Beginner

General design guidelines for Slack apps

Storyboarding your app will give a rough idea of the visual composition of your app's workflows. Now is the time to refine those sketches into fully-realized designs.

This guide contains a non-exhaustive series of tips and best practices to keep in mind when composing your app's surfaces.


Keep it glance-able

Layout blocks allow you to compose visually rich layouts with interactive elements such as buttons, menus, and date pickers. With the ability to use so many different blocks in different ways, it’s easy to overload. For example, take a look at this message:

App message featuring too many buttons

While all of those actions are valuable, it’s difficult to intuit the most important action to take on the message.

Interactions should focus on what members are trying to do right then and there. Focus on the simple, common tasks that make sense to complete inside Slack. In this case, we could use the overflow menu to de-emphasize the less important actions:

A refined version of the earlier example showing only confirm/reject buttons and an overflow menu button to hide extra options


Keep text segments bite-sized and conversational

People don’t read big blocks of text. They do read short ones.


Pictures are worth a thousand words

Sometimes faces can be better than names, or maps better than addresses. Sprinkle image elements into blocks to remove some of that text.

This message is okay:

App message featuring a text list of tagged users

But this version is more interesting, without losing any vital information:

App message featuring the tagged users as profile photos instead of text

The example above is using a context block, which is great for storing information that may be helpful in a message, but isn’t primary content. Context blocks can store text, images, and emoji.


Use interactivity to reduce complexity

The workflow within apps might be complex, with many options along the way, but the face they present doesn't have to be. Use interactive components to break workflows into steps, and only show what’s needed for the current step. Let interaction choices reveal further information or options when they’re necessary, not before.

For example, this calendar app has a lot of information and interactive options to display:

Calendar app message featuring lots of text and interactive options

But it could achieve the same functionality by keeping advanced options tucked away until they're needed. Here's the same app using context blocks to better organize info, and an overflow menu to store lesser-used options:

Calendar app message where options have been hidden behind interactivity, and other elements turned visual


Choose sensible default options

Save people work wherever you can by minimizing the choices they have to make. When you give select menus and buttons good default values, you decrease the number of choices they have to make from many to a simple one - yes or no.

Coffee ordering app message showing previous order and asking whether to reorder it with yes or no buttons

Say your app helps people buy coffee. Instead of presenting a full menu of choices every time someone orders, you could make the user’s last order the default option. In the best case scenario, this reduces the coffee order to a single click.
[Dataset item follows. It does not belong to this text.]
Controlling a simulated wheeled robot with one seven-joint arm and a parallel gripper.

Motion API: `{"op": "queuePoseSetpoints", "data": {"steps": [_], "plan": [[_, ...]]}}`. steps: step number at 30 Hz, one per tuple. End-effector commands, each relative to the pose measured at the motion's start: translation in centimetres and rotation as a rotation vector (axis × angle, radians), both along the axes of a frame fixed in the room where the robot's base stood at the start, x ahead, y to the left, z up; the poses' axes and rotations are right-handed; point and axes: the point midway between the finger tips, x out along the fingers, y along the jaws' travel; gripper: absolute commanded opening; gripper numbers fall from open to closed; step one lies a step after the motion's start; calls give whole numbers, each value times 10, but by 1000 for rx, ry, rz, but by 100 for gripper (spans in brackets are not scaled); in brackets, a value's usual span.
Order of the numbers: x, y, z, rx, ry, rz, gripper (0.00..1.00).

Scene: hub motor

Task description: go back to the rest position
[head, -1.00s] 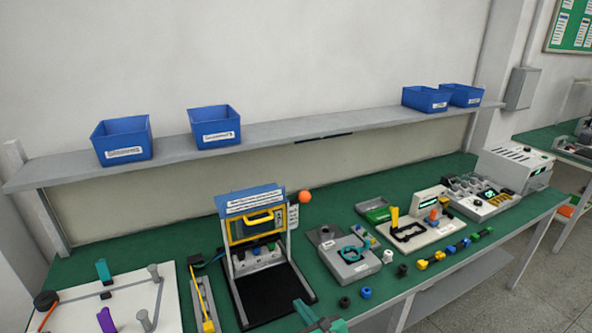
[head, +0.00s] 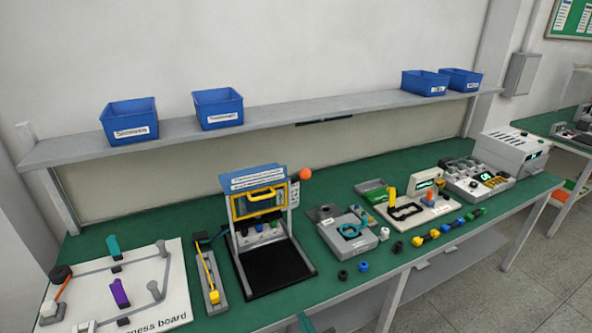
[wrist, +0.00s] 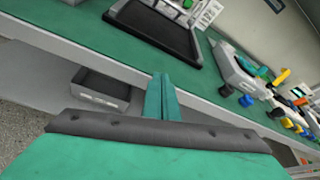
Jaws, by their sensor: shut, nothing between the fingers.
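My gripper (wrist: 162,98) shows in the wrist view as teal fingers pressed together, with nothing between them. It is held out over the front edge of the green workbench (wrist: 75,45), apart from every part on it. In the head view only a small teal piece of it (head: 306,322) shows at the bottom edge; the rest of the arm is out of frame.
On the workbench stand a white harness board (head: 180,300), a black-based fixture with a yellow handle (head: 272,268), a grey unit (head: 345,238) and several small coloured parts. Blue bins (head: 130,120) sit on the shelf above. A grey drawer (wrist: 100,90) lies below the bench.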

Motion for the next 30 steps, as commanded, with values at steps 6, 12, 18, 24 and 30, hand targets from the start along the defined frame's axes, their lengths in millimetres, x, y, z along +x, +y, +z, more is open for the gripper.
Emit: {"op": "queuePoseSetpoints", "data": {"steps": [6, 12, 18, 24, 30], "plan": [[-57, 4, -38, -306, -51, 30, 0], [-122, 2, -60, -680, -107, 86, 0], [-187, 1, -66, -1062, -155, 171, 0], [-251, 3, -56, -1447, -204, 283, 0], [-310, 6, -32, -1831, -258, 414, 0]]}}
Cleaning up after your app

Visually rich messages are great in the moment you receive them: they’re easy to read, nice to look at, and simple to interact with. They also take up a lot of space on a person’s screen:

Lunch group app message showing text and a couple of buttons

Think about what a person will need to remember about their interaction with your app when they come back to it later, at the end of the message’s life—or after an exchange of several messages. Do those buttons and menus need to stick around, or can you condense the message down to a simple text record of what happened?

Be considerate and update your message after the interactive flow or the conversation expires:

Lunch group app message after cleanup, with the buttons gone

Read our guide to updating messages to see how you can cleanup after your app has done some work.


Use the right surface for the task

When workflows are directly invoked by users, your app will need to use a bit of contextual knowledge to figure out the best place to respond.

Just because the invocation happened in a channel doesn't mean that the other members of that channel need to see the rest of the process, or even the end result.

Perhaps the right thing to do is to take things to a modal, where information can be collected, decisions made, and workflows finalized, quietly and privately.